→ **What to work on**: Reproduce the lines exactly, beginning with the line that has "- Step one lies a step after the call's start" and ending with the line that has "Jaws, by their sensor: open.". Images are left out.

## start Records for the task

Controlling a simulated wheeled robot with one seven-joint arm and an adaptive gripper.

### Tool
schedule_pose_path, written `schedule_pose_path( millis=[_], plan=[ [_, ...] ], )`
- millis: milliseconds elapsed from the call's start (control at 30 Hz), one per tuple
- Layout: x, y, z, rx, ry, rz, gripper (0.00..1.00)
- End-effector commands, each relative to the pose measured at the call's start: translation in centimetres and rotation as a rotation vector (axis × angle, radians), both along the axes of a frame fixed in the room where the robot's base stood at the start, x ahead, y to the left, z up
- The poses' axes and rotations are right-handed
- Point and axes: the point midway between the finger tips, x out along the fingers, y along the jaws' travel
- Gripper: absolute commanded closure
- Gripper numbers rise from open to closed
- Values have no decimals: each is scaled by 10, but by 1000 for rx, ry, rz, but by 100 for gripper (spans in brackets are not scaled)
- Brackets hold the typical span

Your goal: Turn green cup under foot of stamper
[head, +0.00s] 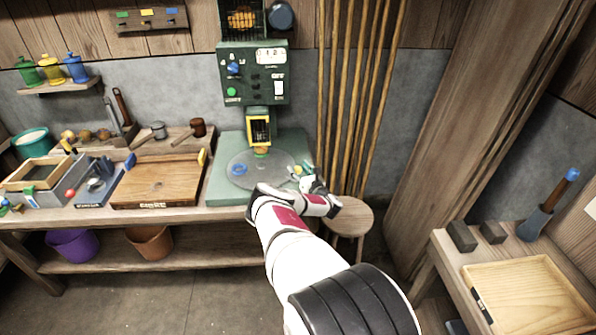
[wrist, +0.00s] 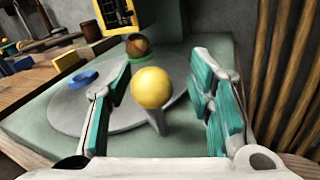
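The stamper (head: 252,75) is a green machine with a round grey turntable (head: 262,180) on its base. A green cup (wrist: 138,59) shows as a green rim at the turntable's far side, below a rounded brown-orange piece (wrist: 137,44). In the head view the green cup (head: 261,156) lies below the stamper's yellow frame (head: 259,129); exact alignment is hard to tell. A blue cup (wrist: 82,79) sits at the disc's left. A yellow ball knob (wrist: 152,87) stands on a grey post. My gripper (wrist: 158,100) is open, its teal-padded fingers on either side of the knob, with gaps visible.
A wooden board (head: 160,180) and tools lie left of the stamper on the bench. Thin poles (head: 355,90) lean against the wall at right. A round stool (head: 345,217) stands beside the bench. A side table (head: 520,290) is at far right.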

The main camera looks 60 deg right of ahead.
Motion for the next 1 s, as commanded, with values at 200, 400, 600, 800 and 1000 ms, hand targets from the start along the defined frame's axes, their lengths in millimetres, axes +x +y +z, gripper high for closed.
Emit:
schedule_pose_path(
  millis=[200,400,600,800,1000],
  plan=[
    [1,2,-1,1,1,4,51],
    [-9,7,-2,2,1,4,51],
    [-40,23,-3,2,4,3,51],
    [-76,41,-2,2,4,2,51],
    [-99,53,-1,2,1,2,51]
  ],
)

## end Records for the task
## start Records for the task

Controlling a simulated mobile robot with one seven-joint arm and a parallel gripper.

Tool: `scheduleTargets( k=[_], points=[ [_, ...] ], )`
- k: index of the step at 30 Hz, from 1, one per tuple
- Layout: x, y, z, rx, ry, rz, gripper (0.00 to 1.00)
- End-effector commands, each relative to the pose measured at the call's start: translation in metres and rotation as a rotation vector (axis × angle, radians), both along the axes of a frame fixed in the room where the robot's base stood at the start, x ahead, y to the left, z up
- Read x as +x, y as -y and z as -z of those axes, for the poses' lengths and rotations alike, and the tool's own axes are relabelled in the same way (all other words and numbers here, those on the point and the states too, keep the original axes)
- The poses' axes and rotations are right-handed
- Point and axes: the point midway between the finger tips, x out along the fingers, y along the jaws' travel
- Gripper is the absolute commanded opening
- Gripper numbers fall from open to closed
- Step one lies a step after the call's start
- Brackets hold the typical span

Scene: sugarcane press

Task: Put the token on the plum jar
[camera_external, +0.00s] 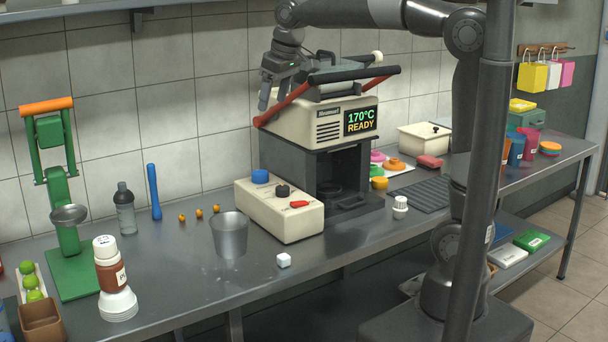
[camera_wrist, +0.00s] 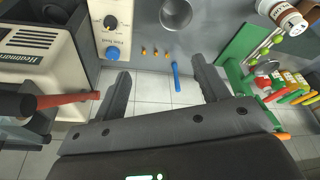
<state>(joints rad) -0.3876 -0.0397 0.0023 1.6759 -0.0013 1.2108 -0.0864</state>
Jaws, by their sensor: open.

## end Records for the task

→ **Final result**:
- Step one lies a step after the call's start
- Brackets hold the typical span

Scene: sugarcane press

Task: Put the token on the plum jar
[camera_external, +0.00s] 
[camera_wrist, +0.00s] 
<state>(joints rad) -0.3876 -0.0397 0.0023 1.6759 -0.0013 1.2108 -0.0864</state>
Jaws, by their sensor: open.

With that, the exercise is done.